All we saw were slight waves on the waters of Loch Ness. As much as I kept my eyes trained for suspicious movement, Nessie was no where to be seen. So we stopped at a gift shop to pick up a few postcards and maybe a gift or two. At first I was frustrated looking at the postcards, all the postcards presented pictures of the monster smiling. Grinning. Winking. "A friendly sort of monster,' I said to myself mockingly and then like a cold wind blew over my skin, I realized just how appropriate these images are, for monster's often smile.
Second week on the ward. It's cold outside, snowing. I was new to the eastern part of Canada having moved from the balmy climate of Victoria. Our ward shift had a supervisor but the real power rested with a woman, younger than I, louder than I, more forceful than anyone I had yet met. She had a clash with one of the women on the ward and seconds later she threw open the ward door, then she threw the woman outside. It was cold. Really really cold. My staff mate was colder. I said, 'She's only in her nightie.' Then, 'She's got bare feet.' Then, I was told to shut up. I did.
Later we were all to go out for a beer, I begged off. The next shift I heard about the night in the bar, about how funny my powerful peer was, how she made everyone laugh. What a wit. What a card. What a cut up. And the abuser, the monster, laughed over her beer.
We had lunch together. Lunch. I knew his wife. I admired him. He was one of those wonderful guys who manages to be easy to like. Laughs freely, listens well, looks great ... a man's man. He spoke of his faith, his love of Jesus, with a quiet conviction. He never preached at you, never pressed you, but his convictions were never far from any conversation.
Then the world exploded. A man with a disability came forward, fearfully, and reported that he was being victimized by this man of prayer. That he was being sexually used. He came forward, finally, because his girlfriend who had been pulled into sick sexual games with Family Man insisted that it stop or she would leave him. He loved her, he hated the abuse, the choice was made. After a bungled report to the police nothing happened. Staff left his position, went to another agency, last I heard of him he was at a meeting laughing being congratulated for his commitment to the vulnerable. Yes, the abuser, the monster, smiles as he preys.
This is my last lecture tour of the year. The New Year looms. In January I will end three years and begin my fourth year in residence as a Director at Vita Community Living Services. I went there those years ago with a proposal. I wanted to work with an agency, making changes, examining structures, looking at protocols and policies, examining hierarchy - all with an eye to reducing abuse, setting the goal of an abuse free agency. Three years have passed.
We have seen reports of abuse increase. We have seen people with disabilities discover power.
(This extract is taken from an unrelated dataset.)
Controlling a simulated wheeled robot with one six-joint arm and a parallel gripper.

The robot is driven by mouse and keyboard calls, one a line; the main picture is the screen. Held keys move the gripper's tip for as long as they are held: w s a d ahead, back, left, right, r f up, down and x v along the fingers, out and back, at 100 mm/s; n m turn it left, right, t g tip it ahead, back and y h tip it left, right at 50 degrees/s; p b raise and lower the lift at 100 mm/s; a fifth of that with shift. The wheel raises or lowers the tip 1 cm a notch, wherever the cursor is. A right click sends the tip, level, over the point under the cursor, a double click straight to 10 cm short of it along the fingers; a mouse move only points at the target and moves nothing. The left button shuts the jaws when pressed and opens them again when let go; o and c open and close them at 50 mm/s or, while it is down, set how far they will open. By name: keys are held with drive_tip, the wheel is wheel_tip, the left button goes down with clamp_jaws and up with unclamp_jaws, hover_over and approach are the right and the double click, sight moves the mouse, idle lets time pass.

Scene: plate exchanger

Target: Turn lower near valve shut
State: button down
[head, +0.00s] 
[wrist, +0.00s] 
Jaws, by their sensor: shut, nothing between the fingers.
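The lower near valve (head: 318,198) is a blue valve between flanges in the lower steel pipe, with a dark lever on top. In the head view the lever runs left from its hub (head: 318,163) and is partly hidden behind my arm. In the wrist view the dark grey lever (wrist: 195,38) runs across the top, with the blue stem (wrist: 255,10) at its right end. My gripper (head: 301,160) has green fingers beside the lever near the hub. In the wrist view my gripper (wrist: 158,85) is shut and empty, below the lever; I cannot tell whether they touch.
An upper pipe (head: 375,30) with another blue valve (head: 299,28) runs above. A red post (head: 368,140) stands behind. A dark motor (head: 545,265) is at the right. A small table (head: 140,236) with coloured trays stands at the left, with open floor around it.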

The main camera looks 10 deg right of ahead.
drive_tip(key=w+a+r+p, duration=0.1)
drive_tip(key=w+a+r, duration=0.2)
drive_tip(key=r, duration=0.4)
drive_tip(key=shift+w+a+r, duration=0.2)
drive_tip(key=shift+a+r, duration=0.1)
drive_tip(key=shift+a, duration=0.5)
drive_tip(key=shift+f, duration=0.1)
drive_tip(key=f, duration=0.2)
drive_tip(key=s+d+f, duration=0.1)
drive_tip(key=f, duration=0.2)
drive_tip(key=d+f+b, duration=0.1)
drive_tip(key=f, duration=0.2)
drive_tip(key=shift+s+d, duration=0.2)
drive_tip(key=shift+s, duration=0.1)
We have seen staff grow strong, grow resistant to abusive situations and abusive practices. We have had incredible growing pains, we have made real mistakes. But we have never ever taken our eyes of the goal. We know the monster smiles, we know that we cannot identify, from the glint in the eye of a job applicant those who abuse and those who do not. But we also know that we can do much to change the dynamic. We can resist the temptation to give up.
Before I left on this trip, Manuela (the executive director) and I agreed that next year will be the year that we create a road map for others to follow. That we begin to go public with what we have found. That we challenge systems to change, that we dare administrators to responsibility, that we throw down the gauntlet and say 'Enough. Abuse Ends Now.'
I bought a post card of a smiling monster to send to Vita. It is a symbol, for me, of the challenge we set for ourselves next year, of the achievements of the last three years, of what it means to look evil the eye and wipe the smile off it's face.